→ Data segment:
_ _ _ _

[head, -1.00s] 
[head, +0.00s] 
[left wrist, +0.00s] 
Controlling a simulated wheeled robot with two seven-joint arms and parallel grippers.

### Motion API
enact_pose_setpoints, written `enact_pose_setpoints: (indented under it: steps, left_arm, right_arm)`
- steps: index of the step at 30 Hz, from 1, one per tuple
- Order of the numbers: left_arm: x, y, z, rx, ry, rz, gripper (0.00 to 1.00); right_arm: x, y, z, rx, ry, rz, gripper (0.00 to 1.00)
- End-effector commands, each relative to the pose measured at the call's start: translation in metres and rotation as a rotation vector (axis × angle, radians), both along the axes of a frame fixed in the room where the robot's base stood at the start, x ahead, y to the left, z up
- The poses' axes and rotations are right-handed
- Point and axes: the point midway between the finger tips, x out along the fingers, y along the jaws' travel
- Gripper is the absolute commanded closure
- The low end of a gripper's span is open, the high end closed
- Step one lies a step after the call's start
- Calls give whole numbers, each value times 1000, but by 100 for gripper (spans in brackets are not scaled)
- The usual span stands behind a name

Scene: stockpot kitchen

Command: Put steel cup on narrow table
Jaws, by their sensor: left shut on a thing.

_ _ _ _

→ Stated task: Which lines contain "start"? Copy each of them.

→ Solved problem:
- End-effector commands, each relative to the pose measured at the call's start: translation in metres and rotation as a rotation vector (axis × angle, radians), both along the axes of a frame fixed in the room where the robot's base stood at the start, x ahead, y to the left, z up
- Step one lies a step after the call's start

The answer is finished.